• _CHALLENGE_
Leave out the pictures and set down exactly the lines from the start of the listing through the one with "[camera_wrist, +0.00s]", both included.

• _SOURCE MATERIAL_
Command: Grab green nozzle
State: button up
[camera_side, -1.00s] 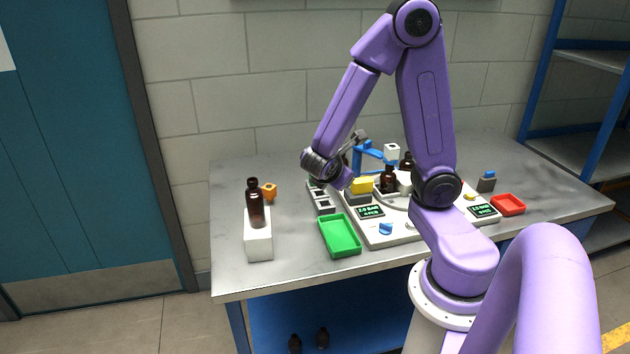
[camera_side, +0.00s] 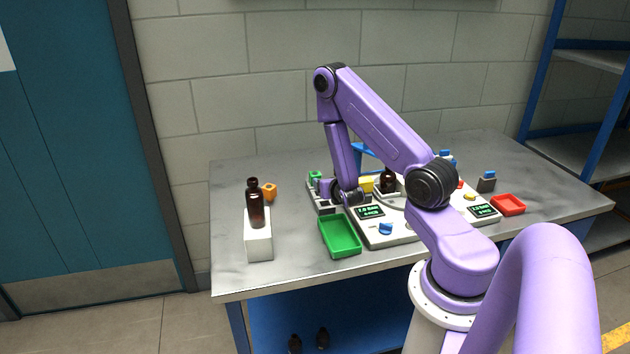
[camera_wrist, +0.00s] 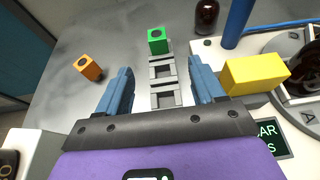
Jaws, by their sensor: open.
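The green nozzle (camera_wrist: 158,41) is a small green block with a dark round hole in its top. It sits at the far end of a grey slotted rack (camera_wrist: 162,72), beyond my fingertips. In the side view the green nozzle (camera_side: 315,176) shows small at the back left of the rack. My gripper (camera_wrist: 160,68) is open and empty, its two blue fingers on either side of the rack in the wrist picture. In the side view my gripper (camera_side: 325,189) is low over the rack, and its fingers are hard to make out.
An orange block (camera_wrist: 88,68) lies left of the rack. A yellow block (camera_wrist: 255,73) is close to the right finger. A dark bottle (camera_wrist: 207,16) and a blue post (camera_wrist: 236,22) stand behind. A green tray (camera_side: 340,252) and a bottle on a white block (camera_side: 258,242) are nearer.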

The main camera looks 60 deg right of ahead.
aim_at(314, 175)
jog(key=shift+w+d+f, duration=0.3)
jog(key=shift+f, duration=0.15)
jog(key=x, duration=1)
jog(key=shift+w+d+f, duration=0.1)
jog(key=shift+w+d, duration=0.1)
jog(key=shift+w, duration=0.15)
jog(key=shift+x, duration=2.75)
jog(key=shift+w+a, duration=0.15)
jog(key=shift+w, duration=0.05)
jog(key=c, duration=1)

• _FULL SOLUTION_
Command: Grab green nozzle
State: button up
[camera_side, -1.00s] 
[camera_side, +0.00s] 
[camera_wrist, +0.00s] 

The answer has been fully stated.